--- Begin ---
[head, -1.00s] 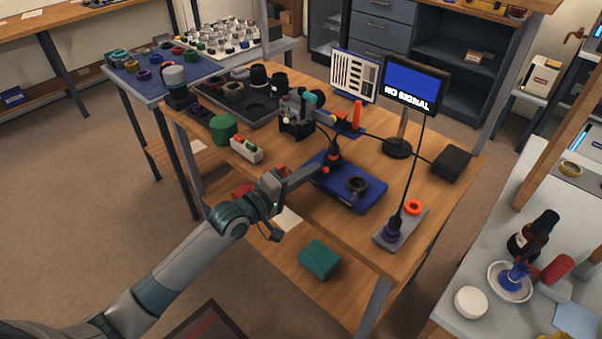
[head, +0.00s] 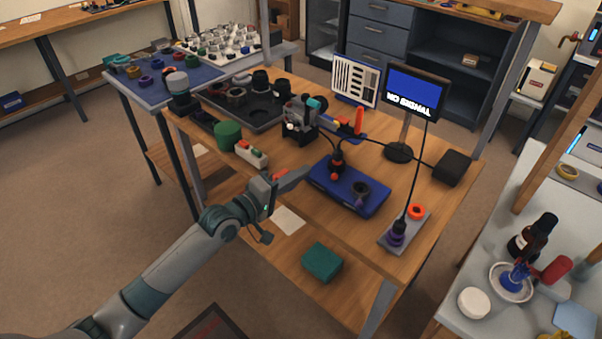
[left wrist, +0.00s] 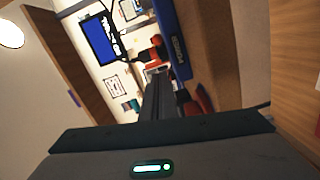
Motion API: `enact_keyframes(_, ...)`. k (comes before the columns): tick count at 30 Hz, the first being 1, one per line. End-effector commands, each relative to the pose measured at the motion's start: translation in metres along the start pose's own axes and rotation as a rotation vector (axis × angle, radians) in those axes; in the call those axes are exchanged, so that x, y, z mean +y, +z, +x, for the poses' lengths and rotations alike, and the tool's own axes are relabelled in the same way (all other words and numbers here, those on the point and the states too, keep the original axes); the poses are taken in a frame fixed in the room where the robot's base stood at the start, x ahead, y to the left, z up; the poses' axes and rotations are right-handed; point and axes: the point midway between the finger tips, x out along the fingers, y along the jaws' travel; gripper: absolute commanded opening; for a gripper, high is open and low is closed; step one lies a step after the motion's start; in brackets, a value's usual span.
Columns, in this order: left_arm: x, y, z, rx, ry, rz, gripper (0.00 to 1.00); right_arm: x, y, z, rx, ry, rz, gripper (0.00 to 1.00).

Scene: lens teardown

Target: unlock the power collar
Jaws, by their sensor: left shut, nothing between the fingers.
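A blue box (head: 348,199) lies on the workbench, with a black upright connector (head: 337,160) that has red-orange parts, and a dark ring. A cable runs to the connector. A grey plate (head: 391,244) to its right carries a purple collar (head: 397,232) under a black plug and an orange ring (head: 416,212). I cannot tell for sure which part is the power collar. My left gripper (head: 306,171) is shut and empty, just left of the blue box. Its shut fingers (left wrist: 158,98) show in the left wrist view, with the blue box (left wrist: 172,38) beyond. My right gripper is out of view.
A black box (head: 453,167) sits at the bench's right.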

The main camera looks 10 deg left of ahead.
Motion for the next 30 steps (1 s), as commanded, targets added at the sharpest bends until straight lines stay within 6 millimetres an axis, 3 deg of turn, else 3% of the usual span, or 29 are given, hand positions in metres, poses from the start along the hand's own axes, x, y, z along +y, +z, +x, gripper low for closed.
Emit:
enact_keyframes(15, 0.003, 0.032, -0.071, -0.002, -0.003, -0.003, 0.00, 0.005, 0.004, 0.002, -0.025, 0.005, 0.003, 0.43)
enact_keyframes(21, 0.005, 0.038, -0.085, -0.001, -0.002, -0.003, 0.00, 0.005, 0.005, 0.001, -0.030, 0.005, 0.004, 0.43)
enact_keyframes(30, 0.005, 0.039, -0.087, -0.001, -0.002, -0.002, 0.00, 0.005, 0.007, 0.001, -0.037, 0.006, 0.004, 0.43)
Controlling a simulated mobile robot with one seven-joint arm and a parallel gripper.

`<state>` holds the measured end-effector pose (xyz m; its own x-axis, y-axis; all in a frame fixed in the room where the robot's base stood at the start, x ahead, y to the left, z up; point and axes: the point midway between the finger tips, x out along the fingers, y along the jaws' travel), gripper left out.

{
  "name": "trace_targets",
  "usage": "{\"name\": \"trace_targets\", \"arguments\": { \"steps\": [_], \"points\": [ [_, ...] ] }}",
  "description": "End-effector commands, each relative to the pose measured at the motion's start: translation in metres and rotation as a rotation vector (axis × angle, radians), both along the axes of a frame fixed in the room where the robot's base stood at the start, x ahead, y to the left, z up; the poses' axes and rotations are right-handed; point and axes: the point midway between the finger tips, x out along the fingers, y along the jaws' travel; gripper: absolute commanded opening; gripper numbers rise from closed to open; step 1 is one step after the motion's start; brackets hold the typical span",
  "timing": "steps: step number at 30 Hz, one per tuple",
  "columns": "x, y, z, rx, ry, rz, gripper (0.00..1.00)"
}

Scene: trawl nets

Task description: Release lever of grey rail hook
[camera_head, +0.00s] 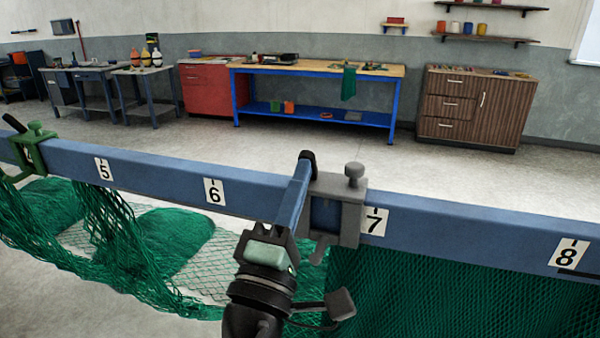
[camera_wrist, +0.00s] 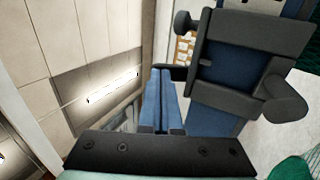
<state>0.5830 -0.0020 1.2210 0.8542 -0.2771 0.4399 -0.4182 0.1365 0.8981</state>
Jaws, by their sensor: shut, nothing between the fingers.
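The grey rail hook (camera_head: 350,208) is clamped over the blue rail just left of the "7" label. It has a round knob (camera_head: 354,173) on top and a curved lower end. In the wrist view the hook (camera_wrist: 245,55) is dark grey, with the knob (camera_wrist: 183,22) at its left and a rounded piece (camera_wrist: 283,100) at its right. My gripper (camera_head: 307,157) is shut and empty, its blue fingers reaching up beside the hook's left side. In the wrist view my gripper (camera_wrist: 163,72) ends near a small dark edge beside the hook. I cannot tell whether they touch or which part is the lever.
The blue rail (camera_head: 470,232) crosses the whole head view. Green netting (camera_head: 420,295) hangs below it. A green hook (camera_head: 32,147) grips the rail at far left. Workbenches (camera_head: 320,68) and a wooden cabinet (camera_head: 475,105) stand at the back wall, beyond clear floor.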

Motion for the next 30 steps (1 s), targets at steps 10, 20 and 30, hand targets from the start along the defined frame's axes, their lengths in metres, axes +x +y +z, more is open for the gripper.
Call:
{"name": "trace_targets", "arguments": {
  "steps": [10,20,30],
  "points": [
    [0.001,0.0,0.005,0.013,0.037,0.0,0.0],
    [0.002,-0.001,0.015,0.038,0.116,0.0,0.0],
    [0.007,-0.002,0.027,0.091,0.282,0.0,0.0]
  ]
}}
--- End ---
GIVEN PROBLEM: Reproduce the entries exactly. Do not carry over any picture.

PROBLEM SOLUTION:
[head, -1.00s] 
[head, +0.00s] 
[left wrist, +0.00s] 
Motion API: `enact_keyframes(_, ...)`. k (comes before the columns): tick count at 30 Hz, the first being 1, one per line. End-effector commands, each relative to the pose measured at the motion's start: translation in metres along the start pose's own axes and rotation as a rotation vector (axis × angle, radians) in those axes; in the call those axes are exchanged, so that x, y, z mean +y, +z, +x, for the poses' lengths and rotations alike, and the tool's own axes are relabelled in the same way (all other words and numbers here, those on the point and the states too, keep the original axes); the poses are taken in a frame fixed in the room where the robot's base stood at the start, x ahead, y to the left, z up; the poses' axes and rotations are right-handed; point and axes: the point midway between the finger tips, x out along the fingers, y along the jaws' travel; gripper: absolute commanded opening; for a gripper, high is open and low is closed; step one lies a step after the motion's start; in brackets, a value's usual span.
Columns, in this order: left_arm: x, y, z, rx, ry, rz, gripper (0.00 to 1.00); right_arm: x, y, z, rx, ry, rz, gripper (0.00 to 1.00).

Scene: lens teardown

Target: unlock the power collar
Jaws, by their sensor: left shut, nothing between the fingers.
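A blue box (head: 348,199) lies on the workbench, with a black upright connector (head: 337,160) that has red-orange parts, and a dark ring. A cable runs to the connector. A grey plate (head: 391,244) to its right carries a purple collar (head: 397,232) under a black plug and an orange ring (head: 416,212). I cannot tell for sure which part is the power collar. My left gripper (head: 306,171) is shut and empty, just left of the blue box. Its shut fingers (left wrist: 158,98) show in the left wrist view, with the blue box (left wrist: 172,38) beyond. My right gripper is out of view.
A black box (head: 453,167) sits at the bench's right.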

The main camera looks 10 deg left of ahead.
Motion for the next 30 steps (1 s), as commanded, targets added at the sharpest bends until straight lines stay within 6 millimetres an axis, 3 deg of turn, else 3% of the usual span, or 29 are given, hand positions in metres, poses from the start along the hand's own axes, x, y, z along +y, +z, +x, gripper low for closed.
Emit:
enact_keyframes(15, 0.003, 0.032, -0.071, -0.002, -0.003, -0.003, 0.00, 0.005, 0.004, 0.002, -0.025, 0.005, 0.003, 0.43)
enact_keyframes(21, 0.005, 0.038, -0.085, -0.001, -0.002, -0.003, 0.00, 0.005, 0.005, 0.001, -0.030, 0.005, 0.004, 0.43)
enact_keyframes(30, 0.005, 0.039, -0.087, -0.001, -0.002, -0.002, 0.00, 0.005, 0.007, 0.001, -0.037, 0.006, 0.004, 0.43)
Controlling a simulated mobile robot with one seven-joint arm and a parallel gripper.

`<state>` holds the measured end-effector pose (xyz m; its own x-axis, y-axis; all in a frame fixed in the room where the robot's base stood at the start, x ahead, y to the left, z up; point and axes: the point midway between the finger tips, x out along the fingers, y along the jaws' travel), gripper left out.

{
  "name": "trace_targets",
  "usage": "{\"name\": \"trace_targets\", \"arguments\": { \"steps\": [_], \"points\": [ [_, ...] ] }}",
  "description": "End-effector commands, each relative to the pose measured at the motion's start: translation in metres and rotation as a rotation vector (axis × angle, radians), both along the axes of a frame fixed in the room where the robot's base stood at the start, x ahead, y to the left, z up; the poses' axes and rotations are right-handed; point and axes: the point midway between the finger tips, x out along the fingers, y along the jaws' travel; gripper: absolute commanded opening; gripper numbers rise from closed to open; step 1 is one step after the motion's start; brackets hold the typical span",
  "timing": "steps: step number at 30 Hz, one per tuple",
  "columns": "x, y, z, rx, ry, rz, gripper (0.00..1.00)"
}

Scene: trawl nets

Task description: Release lever of grey rail hook
[camera_head, +0.00s] 
[camera_wrist, +0.00s] 
<state>0.5830 -0.0020 1.2210 0.8542 -0.2771 0.4399 -0.4182 0.1365 0.8981</state>
Jaws, by their sensor: shut, nothing between the fingers.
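The grey rail hook (camera_head: 350,208) is clamped over the blue rail just left of the "7" label. It has a round knob (camera_head: 354,173) on top and a curved lower end. In the wrist view the hook (camera_wrist: 245,55) is dark grey, with the knob (camera_wrist: 183,22) at its left and a rounded piece (camera_wrist: 283,100) at its right. My gripper (camera_head: 307,157) is shut and empty, its blue fingers reaching up beside the hook's left side. In the wrist view my gripper (camera_wrist: 163,72) ends near a small dark edge beside the hook. I cannot tell whether they touch or which part is the lever.
The blue rail (camera_head: 470,232) crosses the whole head view. Green netting (camera_head: 420,295) hangs below it. A green hook (camera_head: 32,147) grips the rail at far left. Workbenches (camera_head: 320,68) and a wooden cabinet (camera_head: 475,105) stand at the back wall, beyond clear floor.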

Motion for the next 30 steps (1 s), targets at steps 10, 20 and 30, hand targets from the start along the defined frame's axes, their lengths in metres, axes +x +y +z, more is open for the gripper.
Call:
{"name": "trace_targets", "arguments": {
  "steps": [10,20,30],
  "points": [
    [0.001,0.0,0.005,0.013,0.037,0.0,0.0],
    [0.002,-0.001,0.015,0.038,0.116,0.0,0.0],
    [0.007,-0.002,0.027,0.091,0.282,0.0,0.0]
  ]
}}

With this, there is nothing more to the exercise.